The Lakers' have ranked 20th out of 22 bubble teams in pick-and-roll efficiency since the restart. Only the Pacers and Wizards have been worse in that category.
They not only rank last in 3-point percentage (31.7%) since the restart, but they also have been one of the worst jump-shooting teams all season long -- ranking 27th in the league in effective field goal percentage (eFG) on jumpers during the regular season and last in that category since the restart.

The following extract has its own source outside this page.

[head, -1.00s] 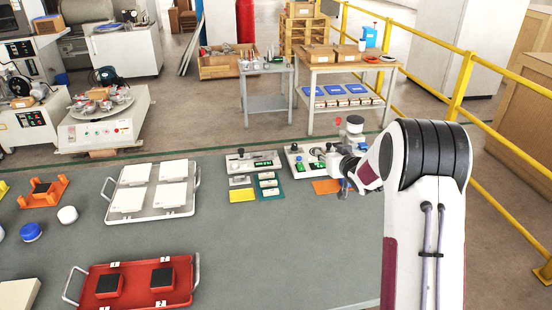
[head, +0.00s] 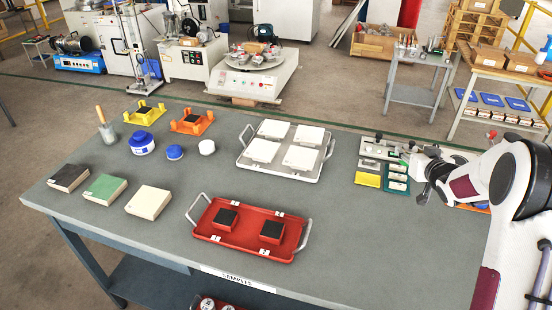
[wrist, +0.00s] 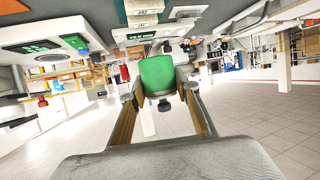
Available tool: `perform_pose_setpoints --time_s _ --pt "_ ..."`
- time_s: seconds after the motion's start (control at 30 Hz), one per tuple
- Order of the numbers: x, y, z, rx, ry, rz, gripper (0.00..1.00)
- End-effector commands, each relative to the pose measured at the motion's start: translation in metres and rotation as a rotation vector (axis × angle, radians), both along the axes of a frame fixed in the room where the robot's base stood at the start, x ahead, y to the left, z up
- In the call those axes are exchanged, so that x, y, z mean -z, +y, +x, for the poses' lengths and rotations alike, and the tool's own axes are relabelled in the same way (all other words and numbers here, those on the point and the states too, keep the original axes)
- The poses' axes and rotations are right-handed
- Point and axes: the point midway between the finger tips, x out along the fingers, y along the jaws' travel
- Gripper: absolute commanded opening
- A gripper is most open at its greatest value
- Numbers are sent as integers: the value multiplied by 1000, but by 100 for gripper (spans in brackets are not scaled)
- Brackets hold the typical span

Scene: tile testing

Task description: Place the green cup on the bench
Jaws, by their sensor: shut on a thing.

That last one is particularly troubling. It's hard to fathom how a championship run is feasible when all but two players on the team (Kyle Kuzma and Markieff Morris) are posting eFGs worse than 50% on their jumpers, per Second Spectrum tracking.
Looking back over the past 10 squads to make the Finals, all 10 of them ranked in the top five in jump-shooting efficiency that season. All 10! Either these Lakers are going to shatter that baseline, get unexpectedly hot or watch their bricklaying tendencies end their season.
When the Lakers' jumpers are falling, they look unstoppable, but those kinds of games have been the exception. They won 23 of 25 games this season when they made at least 38% of their 3s, but they've done that in only three of their 12 games since the restart. They've been just as likely to be heinous from downtown, hitting fewer than 16% of their 3s in three of their 12 bubble games. That's too many stinkers, and if this team is going to win it all, it absolutely must tighten up its long-range consistency.
The Lakers' overall jump-shooting mediocrity is the result of a few bad apples. Only one of the team's most active shooters is even converting jumpers at league-average rates (51.3 eFG% in the bubble), and that's Kuzma. The other four guys on this list below aren't pulling their own weight. Unless some of them heat up, the Lakers' chances to come out of the West are slim.
Lakers' most active jump shooters since the restart (per Second Spectrum)
LeBron James: 27-81 (48.2 eFG)
Anthony Davis: 27-80 (40.0 eFG)
Kyle Kuzma: 28-74 (53.4 eFG)
Danny Green: 18-54 (47.2 eFG)
Kentavious Caldwell-Pope: 15-49 (44.9 eFG)
One name on that table should raise an eyebrow.
Coming into this postseason, it was clear Davis was going to be the major X factor for this team. But if there's one number that continues to haunt Davis deep into his eighth season, it's his jump-shooting efficiency. While many of the league's other poor-shooting superstars endure endless ridicule, somehow Davis has largely escaped that fate. But his shot chart reveals a player who is dominant in the paint yet unreliable outside of it.
Davis is one of the most overwhelming physical presences in the league right now, but his jumper just isn't great. And his relatively high-volume midrange activity isn't helping matters, either.
Davis' eFG vs. league average (via Second Spectrum)
Paint: 63.5 (Davis) | 56.1 (average)
Non-paint 2s: 37.1 (Davis) | 40.6 (average)
3s: 48.9 (Davis) | 53.8 (average)
The Brow's jump-shooting woes are a key issue that he has brought with him to Florida. Check this out:
Out of 160 players who tried at least 250 jump shots during the regular season, Davis ranked 152nd in efficiency with an eFG of just 42.8%.
Out of 47 players who have tried at least 75 jumpers in the bubble, Davis ranks last in efficiency (40.0% eFG). Markelle Fultz has been more active and more efficient.
Davis' shooting splits are emblematic of the Lakers as a group. While the Lakers rank first in points scored in the paint per 100 possessions and third in paint FG% among playoff teams since the restart, they rank last in both categories outside the paint. It's an alarming split in a postseason full of teams capable of beefing up their paint protection and daring the Lakers to beat them with jump shots.
Beyond the team's superstar duo, this roster simply lacks perimeter firepower. Yes, Green and Kuzma can be capable catch-and-shoot threats, but they've disappeared a few times already. It's fair to ask: If the NBA is really a make-or-miss league, can the Lakers make enough jumpers to win this thing?
If they advance, we'll get a better answer in the next round.